**Robot episode rows**:
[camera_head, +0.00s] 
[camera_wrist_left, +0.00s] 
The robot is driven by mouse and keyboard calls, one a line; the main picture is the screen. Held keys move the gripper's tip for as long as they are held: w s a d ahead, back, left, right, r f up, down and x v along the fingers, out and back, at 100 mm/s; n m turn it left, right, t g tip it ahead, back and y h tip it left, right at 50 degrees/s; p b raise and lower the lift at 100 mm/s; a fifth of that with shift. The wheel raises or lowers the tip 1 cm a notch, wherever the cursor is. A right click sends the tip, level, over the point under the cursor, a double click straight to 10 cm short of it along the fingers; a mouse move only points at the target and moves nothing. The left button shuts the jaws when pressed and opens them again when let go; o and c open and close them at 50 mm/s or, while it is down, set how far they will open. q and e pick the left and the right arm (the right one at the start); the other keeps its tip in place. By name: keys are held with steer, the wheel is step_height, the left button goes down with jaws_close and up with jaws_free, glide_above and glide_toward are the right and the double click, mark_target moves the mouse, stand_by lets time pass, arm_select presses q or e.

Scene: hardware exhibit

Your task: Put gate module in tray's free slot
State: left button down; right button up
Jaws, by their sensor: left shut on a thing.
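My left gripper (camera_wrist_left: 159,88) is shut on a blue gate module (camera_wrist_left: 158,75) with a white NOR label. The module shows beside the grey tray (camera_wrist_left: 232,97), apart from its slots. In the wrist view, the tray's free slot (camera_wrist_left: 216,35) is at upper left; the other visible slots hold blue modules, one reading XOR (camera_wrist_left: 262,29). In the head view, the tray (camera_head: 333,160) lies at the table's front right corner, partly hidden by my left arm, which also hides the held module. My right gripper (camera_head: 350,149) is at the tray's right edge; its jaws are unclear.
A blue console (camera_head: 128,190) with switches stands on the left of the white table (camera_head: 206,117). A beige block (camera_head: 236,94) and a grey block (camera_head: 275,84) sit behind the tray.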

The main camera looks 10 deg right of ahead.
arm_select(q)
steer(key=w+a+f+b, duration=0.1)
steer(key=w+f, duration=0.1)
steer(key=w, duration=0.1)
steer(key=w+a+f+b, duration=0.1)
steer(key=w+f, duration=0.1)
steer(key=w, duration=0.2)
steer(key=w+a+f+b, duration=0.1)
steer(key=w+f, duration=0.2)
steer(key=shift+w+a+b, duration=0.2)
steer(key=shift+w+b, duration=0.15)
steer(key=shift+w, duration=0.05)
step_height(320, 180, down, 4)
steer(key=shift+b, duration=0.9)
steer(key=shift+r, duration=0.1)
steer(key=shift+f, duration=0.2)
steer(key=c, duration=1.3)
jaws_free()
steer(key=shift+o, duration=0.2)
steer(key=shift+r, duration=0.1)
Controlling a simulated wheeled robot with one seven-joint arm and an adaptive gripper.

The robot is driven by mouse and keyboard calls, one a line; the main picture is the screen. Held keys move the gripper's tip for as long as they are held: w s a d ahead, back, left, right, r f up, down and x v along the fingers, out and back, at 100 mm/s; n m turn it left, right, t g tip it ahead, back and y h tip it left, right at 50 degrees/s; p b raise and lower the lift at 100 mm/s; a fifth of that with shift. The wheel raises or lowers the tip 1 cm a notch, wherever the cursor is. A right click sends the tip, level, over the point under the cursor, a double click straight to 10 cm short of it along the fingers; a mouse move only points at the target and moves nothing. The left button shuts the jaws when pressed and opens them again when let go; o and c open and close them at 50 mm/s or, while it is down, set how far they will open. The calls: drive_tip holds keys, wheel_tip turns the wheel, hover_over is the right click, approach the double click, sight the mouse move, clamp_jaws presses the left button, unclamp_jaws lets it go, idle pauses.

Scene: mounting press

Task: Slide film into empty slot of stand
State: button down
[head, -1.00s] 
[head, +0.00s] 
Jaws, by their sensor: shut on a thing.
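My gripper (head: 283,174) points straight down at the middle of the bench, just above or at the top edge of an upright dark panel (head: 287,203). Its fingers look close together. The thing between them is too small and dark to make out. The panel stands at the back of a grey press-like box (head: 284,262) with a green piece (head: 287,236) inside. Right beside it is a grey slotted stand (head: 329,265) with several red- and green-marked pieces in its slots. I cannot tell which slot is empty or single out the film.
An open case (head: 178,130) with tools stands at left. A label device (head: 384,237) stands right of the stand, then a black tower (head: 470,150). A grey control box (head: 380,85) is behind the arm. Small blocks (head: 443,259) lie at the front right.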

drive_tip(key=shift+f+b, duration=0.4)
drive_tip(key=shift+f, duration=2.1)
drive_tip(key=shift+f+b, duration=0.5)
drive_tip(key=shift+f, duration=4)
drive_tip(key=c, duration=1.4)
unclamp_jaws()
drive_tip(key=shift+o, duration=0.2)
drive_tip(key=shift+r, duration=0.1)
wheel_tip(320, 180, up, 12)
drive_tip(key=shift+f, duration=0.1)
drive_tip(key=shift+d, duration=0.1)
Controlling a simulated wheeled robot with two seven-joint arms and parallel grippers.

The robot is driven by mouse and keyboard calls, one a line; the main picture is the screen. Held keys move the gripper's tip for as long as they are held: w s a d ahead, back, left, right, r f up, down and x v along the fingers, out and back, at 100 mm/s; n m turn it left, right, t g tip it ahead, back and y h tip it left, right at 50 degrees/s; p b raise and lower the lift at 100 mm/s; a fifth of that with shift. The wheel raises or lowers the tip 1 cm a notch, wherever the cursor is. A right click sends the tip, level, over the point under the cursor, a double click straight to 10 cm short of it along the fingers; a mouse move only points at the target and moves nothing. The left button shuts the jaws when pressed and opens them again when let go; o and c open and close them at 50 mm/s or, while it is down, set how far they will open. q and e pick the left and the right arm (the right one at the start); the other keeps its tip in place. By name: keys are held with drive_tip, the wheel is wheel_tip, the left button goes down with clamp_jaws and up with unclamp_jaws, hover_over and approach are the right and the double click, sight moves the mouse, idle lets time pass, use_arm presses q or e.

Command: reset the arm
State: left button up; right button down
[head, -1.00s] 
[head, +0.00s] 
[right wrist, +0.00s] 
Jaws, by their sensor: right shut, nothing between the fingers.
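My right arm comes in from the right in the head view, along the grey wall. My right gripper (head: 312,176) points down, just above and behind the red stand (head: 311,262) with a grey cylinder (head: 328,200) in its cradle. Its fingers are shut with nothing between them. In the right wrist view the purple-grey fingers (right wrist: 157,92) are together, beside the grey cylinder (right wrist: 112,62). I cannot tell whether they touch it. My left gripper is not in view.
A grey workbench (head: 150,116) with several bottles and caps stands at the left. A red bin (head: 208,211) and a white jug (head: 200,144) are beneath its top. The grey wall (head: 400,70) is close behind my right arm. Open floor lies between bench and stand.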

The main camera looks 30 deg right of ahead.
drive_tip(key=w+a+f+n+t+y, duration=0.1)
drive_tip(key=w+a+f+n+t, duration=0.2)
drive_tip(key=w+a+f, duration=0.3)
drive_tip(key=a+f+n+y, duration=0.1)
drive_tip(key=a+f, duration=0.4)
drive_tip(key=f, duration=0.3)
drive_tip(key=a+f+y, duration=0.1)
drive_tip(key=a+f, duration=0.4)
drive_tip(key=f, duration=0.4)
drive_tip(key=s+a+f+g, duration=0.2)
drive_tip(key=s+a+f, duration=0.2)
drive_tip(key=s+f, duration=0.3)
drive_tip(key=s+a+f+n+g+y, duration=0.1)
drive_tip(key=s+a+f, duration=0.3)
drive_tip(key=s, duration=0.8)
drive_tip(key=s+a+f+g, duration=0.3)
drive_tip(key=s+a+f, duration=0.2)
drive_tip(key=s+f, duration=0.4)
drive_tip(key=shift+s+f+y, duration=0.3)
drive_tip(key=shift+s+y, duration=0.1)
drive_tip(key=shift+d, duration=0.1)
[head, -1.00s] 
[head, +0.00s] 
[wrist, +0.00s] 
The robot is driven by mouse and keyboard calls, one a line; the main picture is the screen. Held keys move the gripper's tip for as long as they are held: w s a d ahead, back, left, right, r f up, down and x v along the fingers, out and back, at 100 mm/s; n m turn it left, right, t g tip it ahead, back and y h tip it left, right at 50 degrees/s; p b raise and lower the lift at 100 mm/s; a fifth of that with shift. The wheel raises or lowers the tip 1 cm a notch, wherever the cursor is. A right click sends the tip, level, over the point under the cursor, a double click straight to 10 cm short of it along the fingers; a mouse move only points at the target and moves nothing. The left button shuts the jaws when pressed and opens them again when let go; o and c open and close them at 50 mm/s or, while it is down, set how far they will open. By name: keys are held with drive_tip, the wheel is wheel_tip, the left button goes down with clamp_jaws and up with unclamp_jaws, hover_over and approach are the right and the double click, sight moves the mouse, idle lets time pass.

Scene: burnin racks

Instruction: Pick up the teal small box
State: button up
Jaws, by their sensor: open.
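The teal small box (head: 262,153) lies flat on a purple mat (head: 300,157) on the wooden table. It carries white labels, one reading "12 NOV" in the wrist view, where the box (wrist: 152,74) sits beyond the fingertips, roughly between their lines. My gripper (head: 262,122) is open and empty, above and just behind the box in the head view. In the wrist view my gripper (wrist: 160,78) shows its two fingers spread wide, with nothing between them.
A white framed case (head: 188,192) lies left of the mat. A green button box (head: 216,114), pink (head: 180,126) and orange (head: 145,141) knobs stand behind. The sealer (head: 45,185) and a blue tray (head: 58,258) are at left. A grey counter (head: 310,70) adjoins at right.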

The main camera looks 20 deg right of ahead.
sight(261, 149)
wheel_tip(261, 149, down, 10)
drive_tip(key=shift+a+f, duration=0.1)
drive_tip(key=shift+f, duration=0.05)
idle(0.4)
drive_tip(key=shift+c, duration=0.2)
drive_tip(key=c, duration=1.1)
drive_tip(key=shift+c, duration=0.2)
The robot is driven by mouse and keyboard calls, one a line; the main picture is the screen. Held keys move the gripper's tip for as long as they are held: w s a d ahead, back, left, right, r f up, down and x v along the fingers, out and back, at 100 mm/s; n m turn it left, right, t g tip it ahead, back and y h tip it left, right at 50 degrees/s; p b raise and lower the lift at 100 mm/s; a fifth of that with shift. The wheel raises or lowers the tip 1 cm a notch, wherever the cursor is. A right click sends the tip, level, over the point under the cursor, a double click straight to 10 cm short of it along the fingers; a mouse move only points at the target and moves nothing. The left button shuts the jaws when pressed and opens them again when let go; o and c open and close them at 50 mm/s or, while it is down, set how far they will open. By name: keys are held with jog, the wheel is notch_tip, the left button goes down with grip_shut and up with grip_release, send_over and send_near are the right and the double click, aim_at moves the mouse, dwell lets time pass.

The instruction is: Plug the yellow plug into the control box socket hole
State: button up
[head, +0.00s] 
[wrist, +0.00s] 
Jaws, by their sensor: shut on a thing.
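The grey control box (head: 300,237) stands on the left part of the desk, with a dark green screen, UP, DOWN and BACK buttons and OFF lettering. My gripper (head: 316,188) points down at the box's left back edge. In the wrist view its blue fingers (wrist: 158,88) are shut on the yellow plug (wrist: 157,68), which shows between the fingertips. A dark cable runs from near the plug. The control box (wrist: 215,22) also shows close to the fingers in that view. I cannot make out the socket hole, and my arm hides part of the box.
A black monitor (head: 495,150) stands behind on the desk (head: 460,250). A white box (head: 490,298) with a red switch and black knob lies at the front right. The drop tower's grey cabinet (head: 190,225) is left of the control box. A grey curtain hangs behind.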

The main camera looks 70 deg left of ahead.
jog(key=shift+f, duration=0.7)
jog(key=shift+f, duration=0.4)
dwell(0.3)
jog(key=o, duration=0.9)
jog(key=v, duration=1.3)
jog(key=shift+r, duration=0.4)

**WRITTEN INSTRUCTION**: Where a line contains "joint", copy that line.

**ANSWER BELOW**:
Controlling a simulated wheeled robot with one seven-joint arm and an adaptive gripper.
Controlling a simulated wheeled robot with two seven-joint arms and parallel grippers.

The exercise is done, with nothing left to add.